On the Convergence Analysis of Over-Parameterized Variational Autoencoders: A Neural Tangent Kernel Perspective
Li Wang, Wei Huang
TL;DR
This work addresses the convergence of over-parameterized VAEs that incorporate stochastic neural networks by leveraging Neural Tangent Kernel (NTK) theory. By analyzing the training dynamics in the infinite-width limit, it shows the dynamics linearize around a limiting kernel $\boldsymbol{\Theta}^{(\infty)}$ with a positive smallest eigenvalue $\lambda_0$, yielding linear convergence rates for the reconstruction loss. Incorporating the KL divergence term, the authors establish a direct connection to kernel ridge regression, demonstrating that training under the full VAE objective converges to a KRR-like solution with explicit regularization, and provide finite-width error bounds.
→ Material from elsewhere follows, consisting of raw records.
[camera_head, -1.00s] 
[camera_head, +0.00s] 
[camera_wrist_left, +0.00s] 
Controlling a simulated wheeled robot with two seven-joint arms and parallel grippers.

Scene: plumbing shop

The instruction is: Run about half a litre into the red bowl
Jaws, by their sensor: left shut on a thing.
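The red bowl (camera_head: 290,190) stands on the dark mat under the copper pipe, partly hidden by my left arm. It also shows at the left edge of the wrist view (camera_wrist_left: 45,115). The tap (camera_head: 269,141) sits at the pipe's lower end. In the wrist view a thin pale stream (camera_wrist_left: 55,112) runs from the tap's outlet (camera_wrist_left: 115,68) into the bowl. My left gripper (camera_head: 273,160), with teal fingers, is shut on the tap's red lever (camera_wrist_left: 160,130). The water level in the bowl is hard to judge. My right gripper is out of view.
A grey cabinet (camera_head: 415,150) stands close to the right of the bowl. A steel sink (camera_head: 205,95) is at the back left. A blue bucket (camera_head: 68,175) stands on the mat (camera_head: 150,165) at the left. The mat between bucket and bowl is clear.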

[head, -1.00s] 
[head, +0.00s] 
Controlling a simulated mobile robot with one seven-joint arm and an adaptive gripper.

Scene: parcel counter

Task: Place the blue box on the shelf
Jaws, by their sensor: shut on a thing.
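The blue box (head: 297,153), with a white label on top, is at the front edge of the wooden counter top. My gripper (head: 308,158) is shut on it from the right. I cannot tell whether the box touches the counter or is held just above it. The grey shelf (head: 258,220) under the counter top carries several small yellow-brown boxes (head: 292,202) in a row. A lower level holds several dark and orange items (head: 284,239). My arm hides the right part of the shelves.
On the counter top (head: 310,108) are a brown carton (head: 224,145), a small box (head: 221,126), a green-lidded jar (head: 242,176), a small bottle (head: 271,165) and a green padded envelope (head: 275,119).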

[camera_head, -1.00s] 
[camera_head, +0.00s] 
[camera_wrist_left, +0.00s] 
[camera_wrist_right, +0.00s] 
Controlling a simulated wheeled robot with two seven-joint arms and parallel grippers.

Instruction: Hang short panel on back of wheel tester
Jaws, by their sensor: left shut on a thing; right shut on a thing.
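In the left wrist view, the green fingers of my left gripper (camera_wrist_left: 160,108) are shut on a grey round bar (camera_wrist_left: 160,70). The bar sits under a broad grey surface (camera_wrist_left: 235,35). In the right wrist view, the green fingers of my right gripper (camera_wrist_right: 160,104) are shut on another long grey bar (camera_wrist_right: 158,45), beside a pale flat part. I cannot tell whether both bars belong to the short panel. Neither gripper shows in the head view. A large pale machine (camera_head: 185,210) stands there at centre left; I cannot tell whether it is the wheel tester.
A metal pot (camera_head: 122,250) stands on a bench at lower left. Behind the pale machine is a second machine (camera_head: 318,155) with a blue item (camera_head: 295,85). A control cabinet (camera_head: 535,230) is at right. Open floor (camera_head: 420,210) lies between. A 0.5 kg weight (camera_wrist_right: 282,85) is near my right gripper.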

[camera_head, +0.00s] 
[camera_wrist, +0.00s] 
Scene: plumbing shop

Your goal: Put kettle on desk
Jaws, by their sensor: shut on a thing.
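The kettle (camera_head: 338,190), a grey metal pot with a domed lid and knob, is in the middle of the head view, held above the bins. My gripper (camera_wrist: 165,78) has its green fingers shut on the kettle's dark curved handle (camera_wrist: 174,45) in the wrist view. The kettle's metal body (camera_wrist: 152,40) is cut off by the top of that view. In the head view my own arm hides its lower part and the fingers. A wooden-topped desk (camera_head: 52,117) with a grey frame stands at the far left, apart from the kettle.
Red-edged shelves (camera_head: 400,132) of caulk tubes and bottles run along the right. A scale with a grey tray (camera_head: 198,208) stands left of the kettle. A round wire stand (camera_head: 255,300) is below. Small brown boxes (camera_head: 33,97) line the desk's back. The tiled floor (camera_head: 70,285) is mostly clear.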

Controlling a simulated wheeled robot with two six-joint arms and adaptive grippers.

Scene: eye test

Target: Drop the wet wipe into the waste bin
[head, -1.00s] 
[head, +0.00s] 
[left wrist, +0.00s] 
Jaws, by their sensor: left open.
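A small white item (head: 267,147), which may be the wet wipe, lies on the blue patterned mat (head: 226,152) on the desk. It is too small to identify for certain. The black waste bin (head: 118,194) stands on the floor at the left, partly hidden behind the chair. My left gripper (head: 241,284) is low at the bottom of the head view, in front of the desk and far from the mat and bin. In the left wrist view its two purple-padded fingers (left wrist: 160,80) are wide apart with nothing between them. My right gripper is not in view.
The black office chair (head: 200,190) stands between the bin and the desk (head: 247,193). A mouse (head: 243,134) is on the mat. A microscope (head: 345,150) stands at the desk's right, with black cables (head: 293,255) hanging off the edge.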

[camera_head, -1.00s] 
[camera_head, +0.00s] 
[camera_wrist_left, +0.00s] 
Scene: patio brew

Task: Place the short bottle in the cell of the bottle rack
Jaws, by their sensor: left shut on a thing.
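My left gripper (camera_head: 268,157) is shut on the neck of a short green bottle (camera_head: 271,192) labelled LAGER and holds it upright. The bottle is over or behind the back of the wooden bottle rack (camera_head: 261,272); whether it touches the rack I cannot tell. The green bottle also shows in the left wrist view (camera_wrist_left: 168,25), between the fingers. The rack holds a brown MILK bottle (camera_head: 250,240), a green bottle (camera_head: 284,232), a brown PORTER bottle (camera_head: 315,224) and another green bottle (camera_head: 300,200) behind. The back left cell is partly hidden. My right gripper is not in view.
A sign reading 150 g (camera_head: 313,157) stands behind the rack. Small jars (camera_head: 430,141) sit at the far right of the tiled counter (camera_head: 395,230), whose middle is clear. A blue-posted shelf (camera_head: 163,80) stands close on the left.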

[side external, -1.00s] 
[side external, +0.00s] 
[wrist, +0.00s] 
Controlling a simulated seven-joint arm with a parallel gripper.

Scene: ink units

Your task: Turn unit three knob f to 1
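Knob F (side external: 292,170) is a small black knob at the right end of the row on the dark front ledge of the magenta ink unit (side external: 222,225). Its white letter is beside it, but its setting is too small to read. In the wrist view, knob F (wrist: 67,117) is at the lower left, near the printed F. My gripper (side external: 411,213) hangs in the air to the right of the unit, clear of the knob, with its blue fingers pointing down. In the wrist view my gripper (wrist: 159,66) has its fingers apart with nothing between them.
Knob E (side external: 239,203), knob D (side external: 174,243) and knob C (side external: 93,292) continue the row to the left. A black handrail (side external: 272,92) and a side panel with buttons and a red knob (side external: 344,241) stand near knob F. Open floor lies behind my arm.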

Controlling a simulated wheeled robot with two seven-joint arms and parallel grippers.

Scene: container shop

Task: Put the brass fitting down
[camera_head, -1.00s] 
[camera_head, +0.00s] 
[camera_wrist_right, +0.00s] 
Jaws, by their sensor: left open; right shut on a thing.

Empirically, they validate the theory on MNIST and related datasets, finding that larger latent spaces improve disentanglement and enable discovery of new attributes, consistent with the predicted benefits of over-parameterization. Overall, the paper provides a rigorous NTK-based foundation for the optimization and generalization behavior of over-parameterized VAEs and highlights the regularizing role of KL divergence in shaping the learned representations.
Abstract
Variational Auto-Encoders (VAEs) have emerged as powerful probabilistic models for generative tasks. However, their convergence properties have not been rigorously proven. The challenge of proving convergence is inherently difficult due to the highly non-convex nature of the training objective and the implementation of a Stochastic Neural Network (SNN) within VAE architectures. This paper addresses these challenges by characterizing the optimization trajectory of SNNs utilized in VAEs through the lens of Neural Tangent Kernel (NTK) techniques. These techniques govern the optimization and generalization behaviors of ultra-wide neural networks. We provide a mathematical proof of VAE convergence under mild assumptions, thus advancing the theoretical understanding of VAE optimization dynamics. Furthermore, we establish a novel connection between the optimization problem faced by over-parameterized SNNs and the Kernel Ridge Regression (KRR) problem. Our findings not only contribute to the theoretical foundation of VAEs but also open new avenues for investigating the optimization of generative models using advanced kernel methods. Our theoretical claims are verified by experimental simulations.